_Objective_
Each line of the material must be repeated precisely, with the pictures left out.

_Source excerpt_
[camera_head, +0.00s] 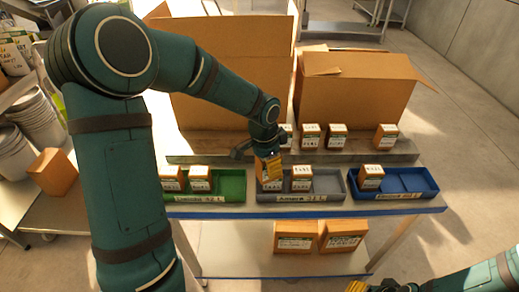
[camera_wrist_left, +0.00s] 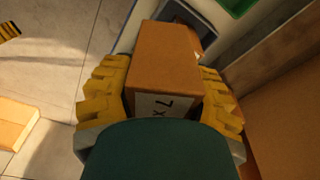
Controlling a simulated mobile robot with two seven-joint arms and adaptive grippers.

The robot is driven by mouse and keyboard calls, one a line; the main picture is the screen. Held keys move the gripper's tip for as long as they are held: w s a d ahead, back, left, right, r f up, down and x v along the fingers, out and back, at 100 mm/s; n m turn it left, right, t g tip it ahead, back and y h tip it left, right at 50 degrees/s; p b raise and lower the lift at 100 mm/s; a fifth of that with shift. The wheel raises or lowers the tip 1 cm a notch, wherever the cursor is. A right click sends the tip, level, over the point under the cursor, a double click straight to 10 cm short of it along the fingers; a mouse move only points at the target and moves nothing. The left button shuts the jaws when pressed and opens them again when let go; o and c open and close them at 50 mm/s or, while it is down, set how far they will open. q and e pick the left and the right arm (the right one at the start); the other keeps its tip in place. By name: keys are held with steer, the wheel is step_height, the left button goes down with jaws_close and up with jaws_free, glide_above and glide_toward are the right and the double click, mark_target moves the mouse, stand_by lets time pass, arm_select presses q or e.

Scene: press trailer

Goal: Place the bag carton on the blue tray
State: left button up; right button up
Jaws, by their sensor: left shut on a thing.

_Response to this task_
[camera_head, +0.00s] 
[camera_wrist_left, +0.00s] 
Controlling a simulated mobile robot with two seven-joint arms and adaptive grippers.

The robot is driven by mouse and keyboard calls, one a line; the main picture is the screen. Held keys move the gripper's tip for as long as they are held: w s a d ahead, back, left, right, r f up, down and x v along the fingers, out and back, at 100 mm/s; n m turn it left, right, t g tip it ahead, back and y h tip it left, right at 50 degrees/s; p b raise and lower the lift at 100 mm/s; a fifth of that with shift. The wheel raises or lowers the tip 1 cm a notch, wherever the cursor is. A right click sends the tip, level, over the point under the cursor, a double click straight to 10 cm short of it along the fingers; a mouse move only points at the target and moves nothing. The left button shuts the jaws when pressed and opens them again when let go; o and c open and close them at 50 mm/s or, while it is down, set how far they will open. q and e pick the left and the right arm (the right one at the start); the other keeps its tip in place. By name: keys are held with steer, the wheel is step_height, the left button goes down with jaws_close and up with jaws_free, glide_above and glide_toward are the right and the double click, mark_target moves the mouse, stand_by lets time pass, arm_select presses q or e.

Scene: press trailer

Goal: Place the bag carton on the blue tray
State: left button up; right button up
Jaws, by their sensor: left shut on a thing.

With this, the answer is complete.